Random memory: This was in New York in the fall of 1998, and Shane and I were relaxing out by a construction sight that would become Trump Tower (or was near an already constructed Trump Tower—that part’s pretty hazy). We happened upon a large piece of broken drywall, and Shane decided that this was art. He always carried around his pastels, so he set to work bringing it to life.
Wearing shirts and ties, and me in my trench coat, Shane observed that I looked like a goombah, and, with nothing else to do, I put on a really bad Mafia accent and started harassing passersby, saying, “What’re YOU lookin’ at? What’d’you think this is, an aht gallery?” I started telling anyone who would listen about the artist and the drawing, using as many gangster cliches as we could think of, such as, “Look at that linewerk, it’s pretty good considerin’ both his thumbs are broken. Hey, he owed me money,” and “See the woman he’s paintin’? That’s Angelita, his one true love. Killin’ her was the hardest thing he ever had to do. Maybe next time you’ll keep it in yer pants, Angelita! You too, Joey, God rest yer soul.”

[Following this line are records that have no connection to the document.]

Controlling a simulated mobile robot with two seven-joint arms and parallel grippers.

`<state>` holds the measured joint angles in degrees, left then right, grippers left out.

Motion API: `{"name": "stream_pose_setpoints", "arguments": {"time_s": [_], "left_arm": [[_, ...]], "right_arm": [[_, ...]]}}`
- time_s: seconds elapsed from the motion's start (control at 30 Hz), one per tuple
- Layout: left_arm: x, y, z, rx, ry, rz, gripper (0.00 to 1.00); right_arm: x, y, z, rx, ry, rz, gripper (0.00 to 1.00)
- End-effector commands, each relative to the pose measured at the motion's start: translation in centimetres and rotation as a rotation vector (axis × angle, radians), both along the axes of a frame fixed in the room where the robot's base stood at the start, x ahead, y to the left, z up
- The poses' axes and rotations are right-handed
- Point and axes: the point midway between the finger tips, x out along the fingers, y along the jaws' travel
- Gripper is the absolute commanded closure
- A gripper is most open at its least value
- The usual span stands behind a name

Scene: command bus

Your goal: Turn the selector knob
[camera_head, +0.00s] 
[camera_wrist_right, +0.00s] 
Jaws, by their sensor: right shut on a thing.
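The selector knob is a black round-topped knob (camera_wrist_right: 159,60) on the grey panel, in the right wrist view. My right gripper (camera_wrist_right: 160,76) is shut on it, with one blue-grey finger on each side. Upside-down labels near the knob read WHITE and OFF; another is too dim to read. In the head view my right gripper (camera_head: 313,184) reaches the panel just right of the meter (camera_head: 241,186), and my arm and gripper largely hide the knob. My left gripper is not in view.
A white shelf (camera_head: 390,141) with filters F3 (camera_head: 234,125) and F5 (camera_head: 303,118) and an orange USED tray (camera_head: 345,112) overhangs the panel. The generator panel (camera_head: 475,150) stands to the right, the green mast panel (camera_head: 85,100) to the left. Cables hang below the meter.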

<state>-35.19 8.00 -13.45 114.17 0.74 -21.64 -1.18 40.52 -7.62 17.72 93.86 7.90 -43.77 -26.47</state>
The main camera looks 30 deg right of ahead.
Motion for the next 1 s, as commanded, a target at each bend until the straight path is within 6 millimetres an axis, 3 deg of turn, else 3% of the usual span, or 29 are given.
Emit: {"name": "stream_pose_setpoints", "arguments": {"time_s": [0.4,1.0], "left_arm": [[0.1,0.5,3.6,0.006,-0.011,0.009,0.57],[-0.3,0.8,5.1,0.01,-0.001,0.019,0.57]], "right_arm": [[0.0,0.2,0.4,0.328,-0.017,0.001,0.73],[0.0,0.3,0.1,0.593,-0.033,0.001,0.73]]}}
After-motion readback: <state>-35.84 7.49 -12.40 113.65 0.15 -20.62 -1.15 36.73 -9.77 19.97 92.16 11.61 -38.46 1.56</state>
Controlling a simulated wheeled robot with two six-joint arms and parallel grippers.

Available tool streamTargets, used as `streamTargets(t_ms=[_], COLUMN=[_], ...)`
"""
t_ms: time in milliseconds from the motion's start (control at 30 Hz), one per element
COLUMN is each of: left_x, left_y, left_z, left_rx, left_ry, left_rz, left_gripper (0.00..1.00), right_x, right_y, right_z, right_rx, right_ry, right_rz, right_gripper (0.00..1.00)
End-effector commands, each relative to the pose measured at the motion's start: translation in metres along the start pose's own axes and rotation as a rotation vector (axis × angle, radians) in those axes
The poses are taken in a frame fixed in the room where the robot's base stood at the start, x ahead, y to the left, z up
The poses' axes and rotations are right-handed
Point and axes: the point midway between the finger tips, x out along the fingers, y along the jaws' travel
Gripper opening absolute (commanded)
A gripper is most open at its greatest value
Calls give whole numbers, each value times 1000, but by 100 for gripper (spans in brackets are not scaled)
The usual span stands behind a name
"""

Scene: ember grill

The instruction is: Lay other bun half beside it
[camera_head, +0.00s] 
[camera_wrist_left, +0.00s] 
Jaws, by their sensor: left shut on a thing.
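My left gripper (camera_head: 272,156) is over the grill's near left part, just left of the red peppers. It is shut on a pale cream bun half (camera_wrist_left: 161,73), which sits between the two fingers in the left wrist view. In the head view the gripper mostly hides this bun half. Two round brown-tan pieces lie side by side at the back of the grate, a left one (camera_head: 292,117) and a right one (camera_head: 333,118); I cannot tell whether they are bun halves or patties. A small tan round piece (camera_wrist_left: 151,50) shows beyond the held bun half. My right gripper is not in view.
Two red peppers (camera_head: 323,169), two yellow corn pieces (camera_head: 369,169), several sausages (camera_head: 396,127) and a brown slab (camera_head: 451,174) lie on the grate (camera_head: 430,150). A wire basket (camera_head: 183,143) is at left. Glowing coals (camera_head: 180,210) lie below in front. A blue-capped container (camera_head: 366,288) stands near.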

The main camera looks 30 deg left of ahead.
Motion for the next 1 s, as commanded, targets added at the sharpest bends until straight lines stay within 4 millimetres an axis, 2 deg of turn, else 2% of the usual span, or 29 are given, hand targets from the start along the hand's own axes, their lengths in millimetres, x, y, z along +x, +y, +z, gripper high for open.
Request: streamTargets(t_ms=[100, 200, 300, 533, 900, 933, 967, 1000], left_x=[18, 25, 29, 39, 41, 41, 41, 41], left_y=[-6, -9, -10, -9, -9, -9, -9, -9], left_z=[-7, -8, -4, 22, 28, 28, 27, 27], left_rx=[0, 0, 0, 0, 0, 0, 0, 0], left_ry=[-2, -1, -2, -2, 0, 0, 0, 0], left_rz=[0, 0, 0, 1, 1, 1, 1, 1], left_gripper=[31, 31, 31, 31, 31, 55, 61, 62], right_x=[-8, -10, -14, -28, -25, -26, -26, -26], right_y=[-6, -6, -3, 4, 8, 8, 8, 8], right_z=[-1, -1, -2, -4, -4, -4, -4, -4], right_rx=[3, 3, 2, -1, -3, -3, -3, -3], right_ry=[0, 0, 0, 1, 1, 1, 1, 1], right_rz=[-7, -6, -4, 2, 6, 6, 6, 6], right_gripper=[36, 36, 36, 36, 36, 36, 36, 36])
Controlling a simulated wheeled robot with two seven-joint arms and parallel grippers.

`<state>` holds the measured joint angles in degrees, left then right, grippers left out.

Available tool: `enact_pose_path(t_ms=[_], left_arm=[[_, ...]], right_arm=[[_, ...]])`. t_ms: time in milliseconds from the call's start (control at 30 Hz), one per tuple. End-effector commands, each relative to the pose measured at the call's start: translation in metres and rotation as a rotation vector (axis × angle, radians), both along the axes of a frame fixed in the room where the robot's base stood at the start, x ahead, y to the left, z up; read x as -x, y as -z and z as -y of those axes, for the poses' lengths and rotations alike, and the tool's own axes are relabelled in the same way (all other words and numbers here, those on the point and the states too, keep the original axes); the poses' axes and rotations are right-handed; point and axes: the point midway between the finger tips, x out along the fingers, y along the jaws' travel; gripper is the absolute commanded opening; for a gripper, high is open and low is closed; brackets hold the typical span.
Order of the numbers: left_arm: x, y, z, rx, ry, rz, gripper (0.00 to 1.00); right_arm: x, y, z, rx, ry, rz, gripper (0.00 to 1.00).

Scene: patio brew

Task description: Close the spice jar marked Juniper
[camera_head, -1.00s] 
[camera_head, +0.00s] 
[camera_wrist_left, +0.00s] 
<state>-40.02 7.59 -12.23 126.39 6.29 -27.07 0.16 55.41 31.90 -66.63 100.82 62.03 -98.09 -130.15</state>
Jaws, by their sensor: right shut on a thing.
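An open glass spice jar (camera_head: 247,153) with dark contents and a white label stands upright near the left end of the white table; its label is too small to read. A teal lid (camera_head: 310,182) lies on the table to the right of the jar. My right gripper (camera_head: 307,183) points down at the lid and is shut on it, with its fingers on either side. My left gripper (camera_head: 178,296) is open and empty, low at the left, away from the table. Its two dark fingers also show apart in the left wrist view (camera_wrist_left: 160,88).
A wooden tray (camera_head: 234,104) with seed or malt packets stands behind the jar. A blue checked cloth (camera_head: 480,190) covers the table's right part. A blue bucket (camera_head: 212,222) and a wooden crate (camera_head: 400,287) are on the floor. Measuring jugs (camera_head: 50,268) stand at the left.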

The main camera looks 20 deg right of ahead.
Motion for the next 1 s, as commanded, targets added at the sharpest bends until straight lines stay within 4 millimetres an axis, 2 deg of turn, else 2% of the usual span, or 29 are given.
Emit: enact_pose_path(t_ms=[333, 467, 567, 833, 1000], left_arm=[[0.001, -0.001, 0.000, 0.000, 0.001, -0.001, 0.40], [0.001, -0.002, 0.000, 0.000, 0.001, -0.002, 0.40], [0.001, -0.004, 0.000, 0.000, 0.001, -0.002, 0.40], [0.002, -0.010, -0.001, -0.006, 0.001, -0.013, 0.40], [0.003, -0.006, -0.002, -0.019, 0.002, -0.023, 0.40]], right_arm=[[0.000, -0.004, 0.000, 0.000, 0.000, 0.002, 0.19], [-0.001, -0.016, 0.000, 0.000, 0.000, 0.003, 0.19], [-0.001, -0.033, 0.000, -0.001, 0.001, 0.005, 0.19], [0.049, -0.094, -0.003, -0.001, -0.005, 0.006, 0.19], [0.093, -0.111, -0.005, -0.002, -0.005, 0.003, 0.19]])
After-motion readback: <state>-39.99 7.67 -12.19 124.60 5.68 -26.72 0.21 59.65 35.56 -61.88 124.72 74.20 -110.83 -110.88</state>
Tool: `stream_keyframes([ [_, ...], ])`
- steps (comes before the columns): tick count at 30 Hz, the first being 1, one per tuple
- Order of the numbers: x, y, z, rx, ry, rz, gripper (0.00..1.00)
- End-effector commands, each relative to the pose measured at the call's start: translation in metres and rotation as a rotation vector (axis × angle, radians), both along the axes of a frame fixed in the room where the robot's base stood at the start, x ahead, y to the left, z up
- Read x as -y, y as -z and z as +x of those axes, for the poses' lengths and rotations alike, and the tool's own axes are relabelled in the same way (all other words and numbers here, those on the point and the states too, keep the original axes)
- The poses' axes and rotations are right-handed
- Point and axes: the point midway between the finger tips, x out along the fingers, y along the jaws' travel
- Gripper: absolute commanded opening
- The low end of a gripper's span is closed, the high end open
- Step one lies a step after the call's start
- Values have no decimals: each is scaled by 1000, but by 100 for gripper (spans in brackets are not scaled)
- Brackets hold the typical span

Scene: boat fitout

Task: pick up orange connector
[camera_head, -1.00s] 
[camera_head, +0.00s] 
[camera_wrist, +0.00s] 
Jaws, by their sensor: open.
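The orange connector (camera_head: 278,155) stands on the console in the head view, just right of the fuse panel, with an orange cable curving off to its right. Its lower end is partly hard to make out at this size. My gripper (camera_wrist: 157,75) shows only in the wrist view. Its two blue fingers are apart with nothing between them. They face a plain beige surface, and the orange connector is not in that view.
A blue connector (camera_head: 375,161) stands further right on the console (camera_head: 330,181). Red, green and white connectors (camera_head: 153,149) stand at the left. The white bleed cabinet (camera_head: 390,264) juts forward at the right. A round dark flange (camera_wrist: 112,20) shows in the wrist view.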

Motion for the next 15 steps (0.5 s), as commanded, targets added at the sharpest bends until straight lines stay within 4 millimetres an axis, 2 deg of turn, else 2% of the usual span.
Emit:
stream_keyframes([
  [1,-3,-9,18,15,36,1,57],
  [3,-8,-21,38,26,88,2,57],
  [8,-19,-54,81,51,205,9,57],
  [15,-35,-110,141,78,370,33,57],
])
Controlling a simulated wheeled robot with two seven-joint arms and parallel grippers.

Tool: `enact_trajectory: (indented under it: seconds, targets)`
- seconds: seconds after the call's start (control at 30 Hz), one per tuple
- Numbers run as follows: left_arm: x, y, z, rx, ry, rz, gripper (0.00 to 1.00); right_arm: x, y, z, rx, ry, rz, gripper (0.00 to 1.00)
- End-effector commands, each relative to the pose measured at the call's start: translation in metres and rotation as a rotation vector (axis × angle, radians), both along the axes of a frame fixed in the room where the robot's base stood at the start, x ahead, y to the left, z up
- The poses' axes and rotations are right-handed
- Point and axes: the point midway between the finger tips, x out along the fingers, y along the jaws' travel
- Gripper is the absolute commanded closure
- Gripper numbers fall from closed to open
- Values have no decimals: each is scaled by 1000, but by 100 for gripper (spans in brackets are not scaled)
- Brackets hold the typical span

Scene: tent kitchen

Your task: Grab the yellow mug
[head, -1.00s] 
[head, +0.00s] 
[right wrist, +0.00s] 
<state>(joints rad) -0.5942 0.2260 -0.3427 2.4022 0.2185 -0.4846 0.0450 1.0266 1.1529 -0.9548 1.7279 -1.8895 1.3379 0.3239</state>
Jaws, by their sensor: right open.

Eventually we had to go to work, that’s what we were doing in the Upper West Side to begin with, so we left his art leaning up against the fence of a construction site, with no illusions as to its fate. We chatted about it for a while, and we thought it would be fun to actually do the schtick in an art gallery, where Shane would actually paint something and I would taunt the gallery-goers. Keep in mind, this was when The Sopranos was just starting, and Analyze This (or its sequel) was a huge hit at the box office, so mobsters were huge at the time. That was one of many dreams that Shane and I had together those first few months I lived in New York, and like many, it just lived on in our imaginations.